## DIRECTION
Output each entry below as it stands, leaving out every picture.

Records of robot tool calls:
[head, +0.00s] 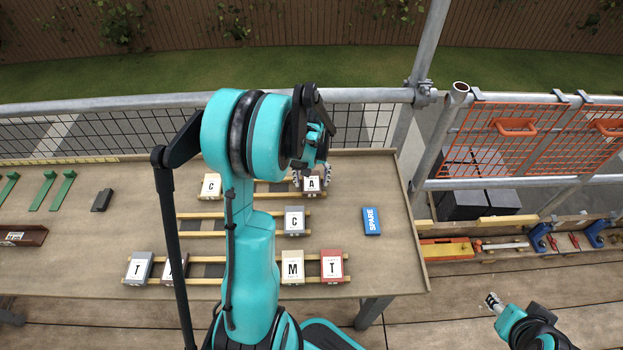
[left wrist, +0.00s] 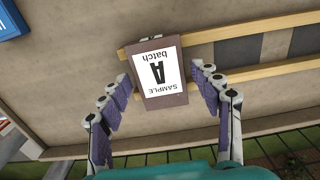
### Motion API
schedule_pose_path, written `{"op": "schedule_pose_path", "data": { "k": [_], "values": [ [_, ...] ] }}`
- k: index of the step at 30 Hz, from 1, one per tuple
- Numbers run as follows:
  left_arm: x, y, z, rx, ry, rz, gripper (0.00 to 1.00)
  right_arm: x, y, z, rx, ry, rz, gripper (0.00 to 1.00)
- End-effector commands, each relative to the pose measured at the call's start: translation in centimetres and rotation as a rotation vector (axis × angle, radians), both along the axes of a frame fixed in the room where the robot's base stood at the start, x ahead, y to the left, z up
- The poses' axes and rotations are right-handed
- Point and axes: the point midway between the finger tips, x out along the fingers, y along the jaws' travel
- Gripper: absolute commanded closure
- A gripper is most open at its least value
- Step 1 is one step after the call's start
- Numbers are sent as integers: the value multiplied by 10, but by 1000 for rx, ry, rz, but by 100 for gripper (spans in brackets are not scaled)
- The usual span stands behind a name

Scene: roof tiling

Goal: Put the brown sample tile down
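The brown sample tile (left wrist: 180,101) has a white label with a black "A", "batch" and "SAMPLE". It lies over the right end of the far pair of wooden battens and also shows in the head view (head: 312,185). My left gripper (left wrist: 160,70) is over it, with one finger on each side. Narrow gaps show between the fingers and the tile's edges, so the gripper looks open around it. Whether the tile's underside touches the battens is hidden. My right gripper (head: 492,302) is empty, away to the lower right; its finger opening is too small to judge.
Other lettered tiles lie on battens: a cream C (head: 210,186), a grey C (head: 294,220), a cream M (head: 292,267), a red T (head: 332,265) and a grey T (head: 139,268). A blue SPARE block (head: 371,221) lies right of them. The table (head: 395,260) is bare around it.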

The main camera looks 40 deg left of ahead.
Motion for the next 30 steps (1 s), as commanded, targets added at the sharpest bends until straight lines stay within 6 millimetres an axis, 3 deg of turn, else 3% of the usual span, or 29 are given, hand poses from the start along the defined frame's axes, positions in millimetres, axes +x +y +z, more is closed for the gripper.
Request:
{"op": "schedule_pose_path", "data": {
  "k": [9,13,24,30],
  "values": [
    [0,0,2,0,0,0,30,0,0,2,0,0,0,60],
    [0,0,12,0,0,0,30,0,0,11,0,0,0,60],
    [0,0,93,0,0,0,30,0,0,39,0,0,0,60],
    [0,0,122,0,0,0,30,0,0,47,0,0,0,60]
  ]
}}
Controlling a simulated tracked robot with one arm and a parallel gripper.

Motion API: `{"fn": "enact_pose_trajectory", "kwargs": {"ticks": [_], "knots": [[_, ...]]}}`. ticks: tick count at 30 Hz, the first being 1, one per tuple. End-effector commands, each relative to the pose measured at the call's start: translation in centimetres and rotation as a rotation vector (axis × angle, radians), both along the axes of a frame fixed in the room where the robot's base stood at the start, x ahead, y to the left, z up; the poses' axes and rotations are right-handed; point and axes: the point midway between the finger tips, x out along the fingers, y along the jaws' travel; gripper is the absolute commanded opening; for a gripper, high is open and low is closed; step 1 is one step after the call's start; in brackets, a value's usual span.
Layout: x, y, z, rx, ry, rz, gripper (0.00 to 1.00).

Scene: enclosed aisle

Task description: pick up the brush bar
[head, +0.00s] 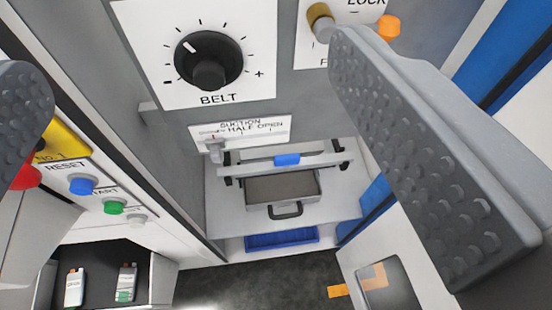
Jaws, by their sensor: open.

## TASK OUTPUT
[head, +0.00s] 
[left wrist, +0.00s] 
### Motion API
schedule_pose_path, written `{"op": "schedule_pose_path", "data": { "k": [_], "values": [ [_, ...] ] }}`
- k: index of the step at 30 Hz, from 1, one per tuple
- Numbers run as follows:
  left_arm: x, y, z, rx, ry, rz, gripper (0.00 to 1.00)
  right_arm: x, y, z, rx, ry, rz, gripper (0.00 to 1.00)
- End-effector commands, each relative to the pose measured at the call's start: translation in centimetres and rotation as a rotation vector (axis × angle, radians), both along the axes of a frame fixed in the room where the robot's base stood at the start, x ahead, y to the left, z up
- The poses' axes and rotations are right-handed
- Point and axes: the point midway between the finger tips, x out along the fingers, y along the jaws' travel
- Gripper: absolute commanded closure
- A gripper is most open at its least value
- Step 1 is one step after the call's start
- Numbers are sent as integers: the value multiplied by 10, but by 1000 for rx, ry, rz, but by 100 for gripper (spans in brackets are not scaled)
- The usual span stands behind a name

Scene: roof tiling

Goal: Put the brown sample tile down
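The brown sample tile (left wrist: 180,101) has a white label with a black "A", "batch" and "SAMPLE". It lies over the right end of the far pair of wooden battens and also shows in the head view (head: 312,185). My left gripper (left wrist: 160,70) is over it, with one finger on each side. Narrow gaps show between the fingers and the tile's edges, so the gripper looks open around it. Whether the tile's underside touches the battens is hidden. My right gripper (head: 492,302) is empty, away to the lower right; its finger opening is too small to judge.
Other lettered tiles lie on battens: a cream C (head: 210,186), a grey C (head: 294,220), a cream M (head: 292,267), a red T (head: 332,265) and a grey T (head: 139,268). A blue SPARE block (head: 371,221) lies right of them. The table (head: 395,260) is bare around it.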

The main camera looks 40 deg left of ahead.
Motion for the next 30 steps (1 s), as commanded, targets added at the sharpest bends until straight lines stay within 6 millimetres an axis, 3 deg of turn, else 3% of the usual span, or 29 are given, hand poses from the start along the defined frame's axes, positions in millimetres, axes +x +y +z, more is closed for the gripper.
Request:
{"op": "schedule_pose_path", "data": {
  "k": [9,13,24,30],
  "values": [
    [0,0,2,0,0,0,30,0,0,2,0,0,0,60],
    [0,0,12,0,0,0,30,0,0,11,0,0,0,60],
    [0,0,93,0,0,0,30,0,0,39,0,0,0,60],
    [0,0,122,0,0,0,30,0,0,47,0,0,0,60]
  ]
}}
Controlling a simulated tracked robot with one arm and a parallel gripper.

Motion API: `{"fn": "enact_pose_trajectory", "kwargs": {"ticks": [_], "knots": [[_, ...]]}}`. ticks: tick count at 30 Hz, the first being 1, one per tuple. End-effector commands, each relative to the pose measured at the call's start: translation in centimetres and rotation as a rotation vector (axis × angle, radians), both along the axes of a frame fixed in the room where the robot's base stood at the start, x ahead, y to the left, z up; the poses' axes and rotations are right-handed; point and axes: the point midway between the finger tips, x out along the fingers, y along the jaws' travel; gripper is the absolute commanded opening; for a gripper, high is open and low is closed; step 1 is one step after the call's start; in brackets, a value's usual span.
Layout: x, y, z, rx, ry, rz, gripper (0.00 to 1.00).

Scene: enclosed aisle

Task description: pick up the brush bar
[head, +0.00s] 
Jaws, by their sensor: open.

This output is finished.